▶ **EXERCISE OBJECTIVE**:
Return each line of the material verbatim.

▶ **DATA EXTRACT**:
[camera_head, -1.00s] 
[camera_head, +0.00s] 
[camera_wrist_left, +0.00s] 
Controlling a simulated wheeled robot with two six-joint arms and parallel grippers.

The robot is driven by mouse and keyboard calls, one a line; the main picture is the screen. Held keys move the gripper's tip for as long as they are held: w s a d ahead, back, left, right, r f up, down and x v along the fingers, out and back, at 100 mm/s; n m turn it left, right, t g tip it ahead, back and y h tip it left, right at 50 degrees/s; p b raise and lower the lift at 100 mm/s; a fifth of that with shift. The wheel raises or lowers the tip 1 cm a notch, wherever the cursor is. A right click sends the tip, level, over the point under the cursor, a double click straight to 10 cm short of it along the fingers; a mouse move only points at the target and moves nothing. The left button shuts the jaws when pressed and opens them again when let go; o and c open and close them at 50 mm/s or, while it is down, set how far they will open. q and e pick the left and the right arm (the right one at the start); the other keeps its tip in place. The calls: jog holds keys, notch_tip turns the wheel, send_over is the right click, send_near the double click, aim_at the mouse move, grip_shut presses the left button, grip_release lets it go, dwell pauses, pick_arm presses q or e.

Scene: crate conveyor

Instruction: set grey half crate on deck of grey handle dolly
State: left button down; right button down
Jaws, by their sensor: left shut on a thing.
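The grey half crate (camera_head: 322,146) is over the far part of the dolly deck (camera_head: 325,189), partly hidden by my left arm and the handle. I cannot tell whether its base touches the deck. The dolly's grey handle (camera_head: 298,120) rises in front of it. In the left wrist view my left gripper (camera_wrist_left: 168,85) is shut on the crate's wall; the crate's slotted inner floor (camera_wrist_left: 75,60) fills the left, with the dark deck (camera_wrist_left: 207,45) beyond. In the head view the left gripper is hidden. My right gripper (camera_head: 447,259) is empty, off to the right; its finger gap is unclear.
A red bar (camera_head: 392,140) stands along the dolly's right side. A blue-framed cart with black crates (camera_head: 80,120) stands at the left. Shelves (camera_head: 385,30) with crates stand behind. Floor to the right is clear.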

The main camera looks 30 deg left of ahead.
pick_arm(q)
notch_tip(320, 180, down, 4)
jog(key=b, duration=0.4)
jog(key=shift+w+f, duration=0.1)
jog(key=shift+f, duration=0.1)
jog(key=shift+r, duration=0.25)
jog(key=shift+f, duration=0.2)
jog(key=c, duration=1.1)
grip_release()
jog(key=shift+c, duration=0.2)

▶ **THE COMPLETED TASK**:
[camera_head, -1.00s] 
[camera_head, +0.00s] 
[camera_wrist_left, +0.00s] 
Controlling a simulated wheeled robot with two six-joint arms and parallel grippers.

The robot is driven by mouse and keyboard calls, one a line; the main picture is the screen. Held keys move the gripper's tip for as long as they are held: w s a d ahead, back, left, right, r f up, down and x v along the fingers, out and back, at 100 mm/s; n m turn it left, right, t g tip it ahead, back and y h tip it left, right at 50 degrees/s; p b raise and lower the lift at 100 mm/s; a fifth of that with shift. The wheel raises or lowers the tip 1 cm a notch, wherever the cursor is. A right click sends the tip, level, over the point under the cursor, a double click straight to 10 cm short of it along the fingers; a mouse move only points at the target and moves nothing. The left button shuts the jaws when pressed and opens them again when let go; o and c open and close them at 50 mm/s or, while it is down, set how far they will open. q and e pick the left and the right arm (the right one at the start); the other keeps its tip in place. The calls: jog holds keys, notch_tip turns the wheel, send_over is the right click, send_near the double click, aim_at the mouse move, grip_shut presses the left button, grip_release lets it go, dwell pauses, pick_arm presses q or e.

Scene: crate conveyor

Instruction: set grey half crate on deck of grey handle dolly
State: left button down; right button down
Jaws, by their sensor: left shut on a thing.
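The grey half crate (camera_head: 322,146) is over the far part of the dolly deck (camera_head: 325,189), partly hidden by my left arm and the handle. I cannot tell whether its base touches the deck. The dolly's grey handle (camera_head: 298,120) rises in front of it. In the left wrist view my left gripper (camera_wrist_left: 168,85) is shut on the crate's wall; the crate's slotted inner floor (camera_wrist_left: 75,60) fills the left, with the dark deck (camera_wrist_left: 207,45) beyond. In the head view the left gripper is hidden. My right gripper (camera_head: 447,259) is empty, off to the right; its finger gap is unclear.
A red bar (camera_head: 392,140) stands along the dolly's right side. A blue-framed cart with black crates (camera_head: 80,120) stands at the left. Shelves (camera_head: 385,30) with crates stand behind. Floor to the right is clear.

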The main camera looks 30 deg left of ahead.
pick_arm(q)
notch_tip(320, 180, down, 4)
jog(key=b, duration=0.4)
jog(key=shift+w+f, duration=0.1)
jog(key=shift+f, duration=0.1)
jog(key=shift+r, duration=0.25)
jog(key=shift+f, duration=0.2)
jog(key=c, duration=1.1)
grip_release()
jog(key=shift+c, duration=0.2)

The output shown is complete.